◆ **The problem**
Locate the string "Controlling" in the listing below. Copy every line where it is found.

◆ **Data**
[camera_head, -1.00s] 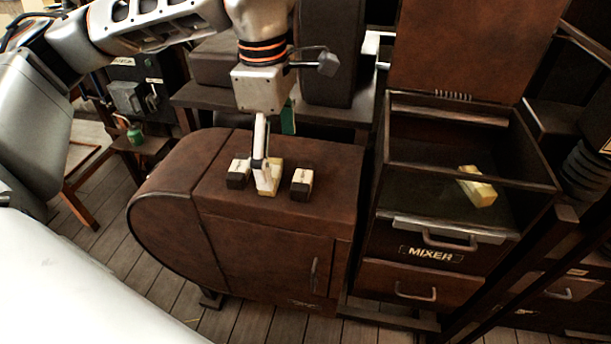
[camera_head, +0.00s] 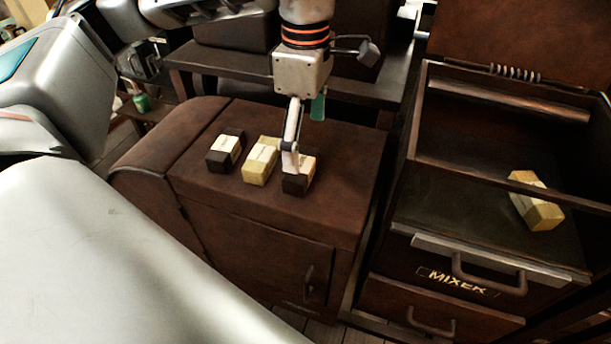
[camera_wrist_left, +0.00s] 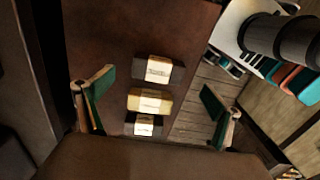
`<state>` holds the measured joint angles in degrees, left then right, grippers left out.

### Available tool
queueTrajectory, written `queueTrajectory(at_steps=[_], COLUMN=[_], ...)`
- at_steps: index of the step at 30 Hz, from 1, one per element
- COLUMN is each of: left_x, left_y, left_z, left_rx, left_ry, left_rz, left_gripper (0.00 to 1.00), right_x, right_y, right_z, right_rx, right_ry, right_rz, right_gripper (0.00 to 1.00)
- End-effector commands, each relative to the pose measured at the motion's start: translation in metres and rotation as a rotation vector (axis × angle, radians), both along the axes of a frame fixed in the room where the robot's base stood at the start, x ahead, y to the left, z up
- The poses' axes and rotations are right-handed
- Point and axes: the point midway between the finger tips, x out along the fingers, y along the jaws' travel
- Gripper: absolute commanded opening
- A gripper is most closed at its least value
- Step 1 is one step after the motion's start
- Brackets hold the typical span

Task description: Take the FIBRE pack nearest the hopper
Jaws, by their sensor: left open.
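Three packs stand in a row on a brown cabinet top: a dark one with a cream label (camera_head: 225,151) at left, a yellow one (camera_head: 260,162) in the middle, and a dark one with a cream label (camera_head: 298,184) at right, closest to the MIXER bin. Their printing is too small to read. My left gripper (camera_head: 303,140) is open over the right pack, one finger partly hiding it. The left wrist view shows the open fingers (camera_wrist_left: 158,105) either side of the row: dark pack (camera_wrist_left: 153,70), yellow pack (camera_wrist_left: 149,101), dark pack (camera_wrist_left: 144,125). My right gripper is out of view.
The open bin (camera_head: 445,205) labelled MIXER stands to the right, with a yellow pack (camera_head: 537,206) inside and its lid raised. A dark bench (camera_head: 345,95) stands behind the cabinet (camera_head: 340,190). The cabinet's front top is clear.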

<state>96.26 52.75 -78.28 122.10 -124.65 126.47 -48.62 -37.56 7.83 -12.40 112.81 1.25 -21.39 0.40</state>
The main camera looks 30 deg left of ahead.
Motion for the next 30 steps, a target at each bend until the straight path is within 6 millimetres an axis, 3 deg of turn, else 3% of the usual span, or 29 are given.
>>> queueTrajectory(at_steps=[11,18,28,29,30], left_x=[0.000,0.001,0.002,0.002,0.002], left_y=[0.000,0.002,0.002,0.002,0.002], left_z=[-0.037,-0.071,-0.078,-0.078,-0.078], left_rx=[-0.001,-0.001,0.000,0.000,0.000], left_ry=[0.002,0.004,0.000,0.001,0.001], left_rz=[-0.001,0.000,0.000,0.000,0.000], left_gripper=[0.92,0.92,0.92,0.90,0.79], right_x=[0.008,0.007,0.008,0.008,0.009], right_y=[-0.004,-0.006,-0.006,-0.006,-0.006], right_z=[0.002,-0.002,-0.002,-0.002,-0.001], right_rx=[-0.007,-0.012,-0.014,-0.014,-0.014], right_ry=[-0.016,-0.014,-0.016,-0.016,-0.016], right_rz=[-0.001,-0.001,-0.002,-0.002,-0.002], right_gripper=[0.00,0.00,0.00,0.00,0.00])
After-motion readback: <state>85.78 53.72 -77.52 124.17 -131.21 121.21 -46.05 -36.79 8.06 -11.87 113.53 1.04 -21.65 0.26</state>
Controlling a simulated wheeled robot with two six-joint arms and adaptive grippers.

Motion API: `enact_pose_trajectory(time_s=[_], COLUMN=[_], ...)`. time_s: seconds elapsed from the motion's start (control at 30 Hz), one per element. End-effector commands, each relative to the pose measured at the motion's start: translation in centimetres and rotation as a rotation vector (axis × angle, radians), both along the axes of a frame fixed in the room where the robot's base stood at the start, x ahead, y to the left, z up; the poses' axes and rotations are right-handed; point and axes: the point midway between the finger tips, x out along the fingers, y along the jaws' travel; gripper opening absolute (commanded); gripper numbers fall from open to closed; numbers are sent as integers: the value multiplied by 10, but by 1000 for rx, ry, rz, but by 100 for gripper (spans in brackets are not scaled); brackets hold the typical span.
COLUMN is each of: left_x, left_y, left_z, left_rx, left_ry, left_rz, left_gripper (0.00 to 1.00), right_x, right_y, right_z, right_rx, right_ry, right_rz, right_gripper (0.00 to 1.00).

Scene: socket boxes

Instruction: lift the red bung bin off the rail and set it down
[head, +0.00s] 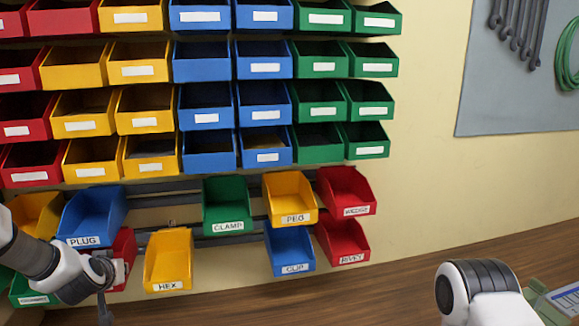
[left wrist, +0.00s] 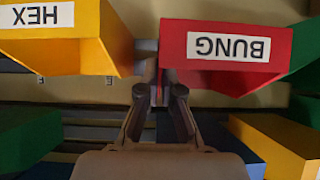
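The red bung bin (head: 124,258) is in the lower row in the head view, partly hidden behind my left arm and below the blue PLUG bin. In the left wrist view the BUNG bin (left wrist: 222,72) appears upside down, with its label facing the camera. My left gripper (head: 104,276) is at this bin. In the left wrist view its fingers (left wrist: 157,82) are close together at the bin's side wall, with a thin red edge between them. I cannot tell whether the bin hangs on the rail. My right gripper is out of view; only part of my right arm shows.
The yellow HEX bin (head: 168,262) is close beside the bung bin. The blue PLUG bin (head: 94,215) is above, and a green bin (head: 28,290) is at lower left. More bins fill the wall above. The wooden worktop (head: 370,290) is clear in the middle.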

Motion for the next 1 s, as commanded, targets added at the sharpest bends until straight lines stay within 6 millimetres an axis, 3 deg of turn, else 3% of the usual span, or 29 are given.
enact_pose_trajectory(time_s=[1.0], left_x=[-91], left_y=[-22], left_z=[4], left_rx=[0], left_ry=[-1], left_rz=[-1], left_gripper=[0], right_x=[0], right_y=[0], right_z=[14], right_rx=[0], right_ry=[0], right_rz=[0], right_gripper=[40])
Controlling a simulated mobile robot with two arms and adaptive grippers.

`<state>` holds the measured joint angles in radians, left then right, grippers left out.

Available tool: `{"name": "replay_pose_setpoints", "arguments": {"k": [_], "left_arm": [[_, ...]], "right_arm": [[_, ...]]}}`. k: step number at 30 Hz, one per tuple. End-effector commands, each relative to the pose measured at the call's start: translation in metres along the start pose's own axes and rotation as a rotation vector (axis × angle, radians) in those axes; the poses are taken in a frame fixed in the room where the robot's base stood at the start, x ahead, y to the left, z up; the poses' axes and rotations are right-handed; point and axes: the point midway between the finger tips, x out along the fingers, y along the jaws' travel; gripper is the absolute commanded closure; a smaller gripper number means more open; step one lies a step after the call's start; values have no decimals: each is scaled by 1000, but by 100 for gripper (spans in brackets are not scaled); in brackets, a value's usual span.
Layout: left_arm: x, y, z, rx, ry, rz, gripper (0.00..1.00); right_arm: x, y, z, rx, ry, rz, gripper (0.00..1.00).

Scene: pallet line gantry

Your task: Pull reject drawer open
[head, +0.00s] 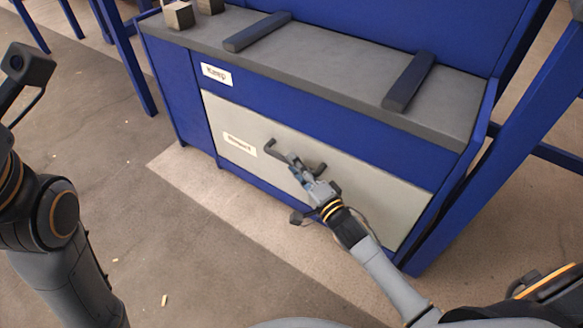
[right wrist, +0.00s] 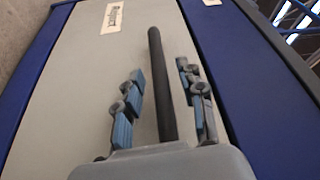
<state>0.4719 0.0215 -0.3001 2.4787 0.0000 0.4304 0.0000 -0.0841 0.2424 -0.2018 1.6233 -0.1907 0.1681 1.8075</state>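The reject drawer (head: 375,190) has a light grey front, set in the blue bench and looking flush with it. A dark bar handle (head: 271,148) crosses the front, partly hidden by my right gripper (head: 294,163). In the right wrist view the handle (right wrist: 161,100) runs between the two fingers of the right gripper (right wrist: 161,72), with a gap on each side. That gripper is open. My left arm shows at the left edge of the head view, but its fingers are not visible.
The grey bench top (head: 320,60) carries two dark bars (head: 257,32) and small blocks (head: 178,15) at its far left end. A "Keep" label (head: 216,74) is above the drawer. Blue posts stand around the bench. The floor (head: 180,240) in front is mostly clear, with small scraps.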

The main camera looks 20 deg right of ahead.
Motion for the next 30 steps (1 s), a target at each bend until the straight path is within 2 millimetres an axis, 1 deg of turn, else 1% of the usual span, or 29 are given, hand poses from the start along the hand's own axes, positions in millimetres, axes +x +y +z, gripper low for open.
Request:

◆ **Right answer**
Controlling a simulated wheeled robot with two six-joint arms and adaptive grippers.
Controlling a simulated mobile robot with two arms and adaptive grippers.

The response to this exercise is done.